━━━ Source data ━━━
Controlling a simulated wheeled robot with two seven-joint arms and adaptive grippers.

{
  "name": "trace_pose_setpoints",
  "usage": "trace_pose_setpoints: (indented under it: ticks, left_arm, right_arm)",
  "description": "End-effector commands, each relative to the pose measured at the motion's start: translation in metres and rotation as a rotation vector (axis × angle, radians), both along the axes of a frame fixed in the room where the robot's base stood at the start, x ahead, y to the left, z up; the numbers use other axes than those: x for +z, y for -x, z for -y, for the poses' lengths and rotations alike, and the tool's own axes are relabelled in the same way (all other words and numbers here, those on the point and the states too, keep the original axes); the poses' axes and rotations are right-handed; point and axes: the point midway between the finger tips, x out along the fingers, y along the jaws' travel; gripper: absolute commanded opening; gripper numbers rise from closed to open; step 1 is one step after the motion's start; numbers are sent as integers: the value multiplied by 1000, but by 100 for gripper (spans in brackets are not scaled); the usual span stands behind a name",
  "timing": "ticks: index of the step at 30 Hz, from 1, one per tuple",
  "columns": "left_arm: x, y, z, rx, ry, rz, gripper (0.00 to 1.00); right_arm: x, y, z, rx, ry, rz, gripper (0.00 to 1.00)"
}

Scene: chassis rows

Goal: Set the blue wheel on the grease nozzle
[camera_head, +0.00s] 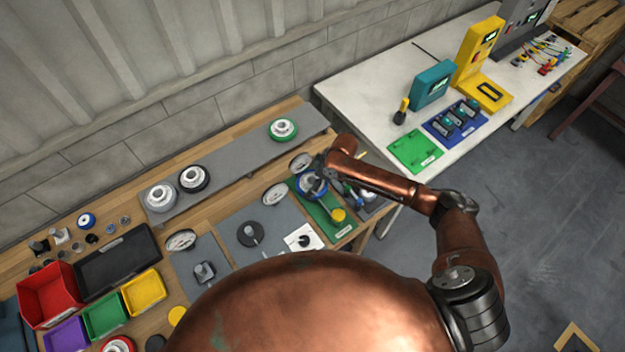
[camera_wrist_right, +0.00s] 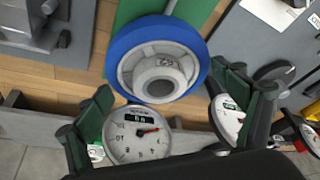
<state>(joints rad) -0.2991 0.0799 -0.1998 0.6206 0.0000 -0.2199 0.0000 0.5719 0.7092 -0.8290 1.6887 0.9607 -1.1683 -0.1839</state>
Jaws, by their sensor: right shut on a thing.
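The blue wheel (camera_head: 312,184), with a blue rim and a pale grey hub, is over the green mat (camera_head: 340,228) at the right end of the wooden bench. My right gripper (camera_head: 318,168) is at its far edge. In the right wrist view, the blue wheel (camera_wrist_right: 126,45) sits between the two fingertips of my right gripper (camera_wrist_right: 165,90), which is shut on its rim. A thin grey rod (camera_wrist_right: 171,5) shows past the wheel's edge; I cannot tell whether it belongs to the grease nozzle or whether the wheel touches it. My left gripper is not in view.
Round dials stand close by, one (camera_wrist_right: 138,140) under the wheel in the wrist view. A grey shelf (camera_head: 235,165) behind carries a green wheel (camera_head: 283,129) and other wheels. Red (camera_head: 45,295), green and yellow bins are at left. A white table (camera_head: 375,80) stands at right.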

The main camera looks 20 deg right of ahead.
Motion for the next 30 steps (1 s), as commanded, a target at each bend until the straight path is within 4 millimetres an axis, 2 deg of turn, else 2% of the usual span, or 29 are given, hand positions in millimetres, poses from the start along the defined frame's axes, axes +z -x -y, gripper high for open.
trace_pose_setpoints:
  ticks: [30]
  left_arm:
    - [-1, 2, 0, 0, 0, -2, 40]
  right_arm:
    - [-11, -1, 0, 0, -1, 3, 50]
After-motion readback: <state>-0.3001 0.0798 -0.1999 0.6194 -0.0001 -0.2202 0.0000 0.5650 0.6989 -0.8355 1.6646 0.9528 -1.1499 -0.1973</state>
━━━
━━━ Source data ━━━
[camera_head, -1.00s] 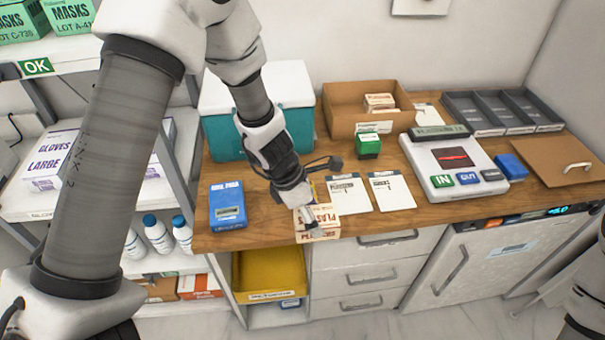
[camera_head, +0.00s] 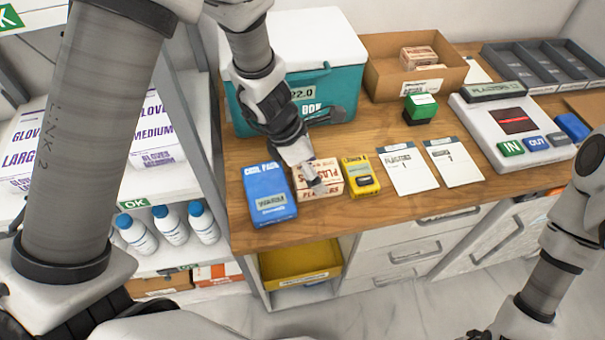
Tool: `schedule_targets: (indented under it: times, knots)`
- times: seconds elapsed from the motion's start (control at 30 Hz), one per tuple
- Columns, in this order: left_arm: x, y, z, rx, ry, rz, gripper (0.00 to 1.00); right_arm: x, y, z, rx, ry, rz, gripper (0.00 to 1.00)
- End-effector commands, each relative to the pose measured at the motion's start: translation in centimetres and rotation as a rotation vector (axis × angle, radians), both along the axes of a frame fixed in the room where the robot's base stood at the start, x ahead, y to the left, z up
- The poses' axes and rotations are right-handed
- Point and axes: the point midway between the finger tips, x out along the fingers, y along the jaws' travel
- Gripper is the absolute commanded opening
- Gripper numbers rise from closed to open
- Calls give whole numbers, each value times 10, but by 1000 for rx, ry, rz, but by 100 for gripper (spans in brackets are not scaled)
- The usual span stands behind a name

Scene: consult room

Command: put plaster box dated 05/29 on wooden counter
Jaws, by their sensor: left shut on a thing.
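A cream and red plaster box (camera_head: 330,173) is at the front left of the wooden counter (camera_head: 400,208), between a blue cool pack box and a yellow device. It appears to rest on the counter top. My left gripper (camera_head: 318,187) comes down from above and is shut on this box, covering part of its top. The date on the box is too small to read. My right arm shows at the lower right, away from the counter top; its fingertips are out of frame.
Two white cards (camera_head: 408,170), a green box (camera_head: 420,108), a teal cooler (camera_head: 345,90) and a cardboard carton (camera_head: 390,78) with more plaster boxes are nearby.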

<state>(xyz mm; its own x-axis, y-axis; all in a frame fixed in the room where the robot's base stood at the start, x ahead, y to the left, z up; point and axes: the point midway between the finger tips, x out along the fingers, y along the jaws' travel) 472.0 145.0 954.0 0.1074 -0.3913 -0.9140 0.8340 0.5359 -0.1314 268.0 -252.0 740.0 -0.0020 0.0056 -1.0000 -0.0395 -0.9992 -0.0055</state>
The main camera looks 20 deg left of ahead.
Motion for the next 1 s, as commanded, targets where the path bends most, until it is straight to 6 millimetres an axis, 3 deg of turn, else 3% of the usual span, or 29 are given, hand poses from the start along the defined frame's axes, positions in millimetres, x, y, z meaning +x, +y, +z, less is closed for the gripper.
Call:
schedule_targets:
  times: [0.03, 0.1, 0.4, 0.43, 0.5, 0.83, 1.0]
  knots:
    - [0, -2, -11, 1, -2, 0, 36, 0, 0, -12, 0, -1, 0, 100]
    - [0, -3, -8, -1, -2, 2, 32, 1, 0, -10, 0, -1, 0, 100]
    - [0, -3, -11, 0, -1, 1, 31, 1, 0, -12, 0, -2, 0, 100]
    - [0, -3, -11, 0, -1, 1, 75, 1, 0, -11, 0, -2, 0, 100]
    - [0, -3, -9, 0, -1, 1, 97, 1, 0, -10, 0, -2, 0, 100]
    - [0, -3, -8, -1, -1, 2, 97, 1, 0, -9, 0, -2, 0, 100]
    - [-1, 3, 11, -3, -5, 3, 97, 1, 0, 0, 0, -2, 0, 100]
━━━
━━━ Source data ━━━
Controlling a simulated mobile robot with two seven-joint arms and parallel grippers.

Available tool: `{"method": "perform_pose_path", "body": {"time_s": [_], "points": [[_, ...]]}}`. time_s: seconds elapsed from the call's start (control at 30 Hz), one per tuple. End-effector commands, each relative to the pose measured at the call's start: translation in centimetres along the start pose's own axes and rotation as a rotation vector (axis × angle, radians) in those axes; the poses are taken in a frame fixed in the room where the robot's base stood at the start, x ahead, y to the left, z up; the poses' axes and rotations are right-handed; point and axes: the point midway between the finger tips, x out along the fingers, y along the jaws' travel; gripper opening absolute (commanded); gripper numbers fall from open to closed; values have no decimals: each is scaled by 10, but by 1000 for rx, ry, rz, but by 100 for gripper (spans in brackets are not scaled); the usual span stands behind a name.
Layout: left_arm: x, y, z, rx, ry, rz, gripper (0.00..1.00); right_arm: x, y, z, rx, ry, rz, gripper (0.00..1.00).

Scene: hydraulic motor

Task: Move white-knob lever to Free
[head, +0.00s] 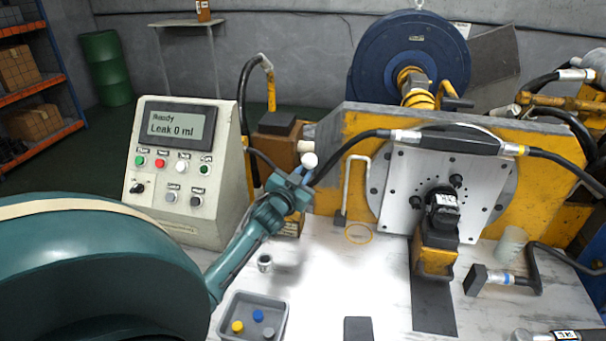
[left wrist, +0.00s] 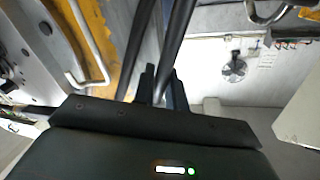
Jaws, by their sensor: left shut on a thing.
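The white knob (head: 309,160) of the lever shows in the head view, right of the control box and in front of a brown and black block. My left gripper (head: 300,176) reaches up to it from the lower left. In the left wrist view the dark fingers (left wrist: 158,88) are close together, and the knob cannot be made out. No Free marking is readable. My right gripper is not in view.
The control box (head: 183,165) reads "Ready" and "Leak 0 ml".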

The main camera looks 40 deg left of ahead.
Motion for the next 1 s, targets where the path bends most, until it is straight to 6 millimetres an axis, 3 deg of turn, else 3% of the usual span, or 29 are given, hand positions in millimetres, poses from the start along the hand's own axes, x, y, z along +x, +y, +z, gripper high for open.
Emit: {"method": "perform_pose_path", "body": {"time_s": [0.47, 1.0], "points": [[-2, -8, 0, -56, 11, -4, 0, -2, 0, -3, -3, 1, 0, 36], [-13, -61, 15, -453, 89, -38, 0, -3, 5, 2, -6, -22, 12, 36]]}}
━━━
▶ [Problem to work on]
Make an exact transcription of the lines from the line with "- Gripper numbers rise from closed to open" through the line with "<state>(xyz mm; its", inclusive, omitting all others.

▶ [The response]
- Gripper numbers rise from closed to open
- Calls give whole numbers, each value times 10, but by 1000 for rx, ry, rz, but by 100 for gripper (spans in brackets are not scaled)
- The usual span stands behind a name

Scene: consult room

Command: put plaster box dated 05/29 on wooden counter
Jaws, by their sensor: left shut on a thing.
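A cream and red plaster box (camera_head: 330,173) is at the front left of the wooden counter (camera_head: 400,208), between a blue cool pack box and a yellow device. It appears to rest on the counter top. My left gripper (camera_head: 318,187) comes down from above and is shut on this box, covering part of its top. The date on the box is too small to read. My right arm shows at the lower right, away from the counter top; its fingertips are out of frame.
Two white cards (camera_head: 408,170), a green box (camera_head: 420,108), a teal cooler (camera_head: 345,90) and a cardboard carton (camera_head: 390,78) with more plaster boxes are nearby.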

<state>(xyz mm; its own x-axis, y-axis; all in a frame fixed in the room where the robot's base stood at the start, x ahead, y to the left, z up; point and axes: the point midway between the finger tips, x out along the fingers, y along the jaws' travel) 472.0 145.0 954.0 0.1074 -0.3913 -0.9140 0.8340 0.5359 -0.1314 268.0 -252.0 740.0 -0.0020 0.0056 -1.0000 -0.0395 -0.9992 -0.0055</state>

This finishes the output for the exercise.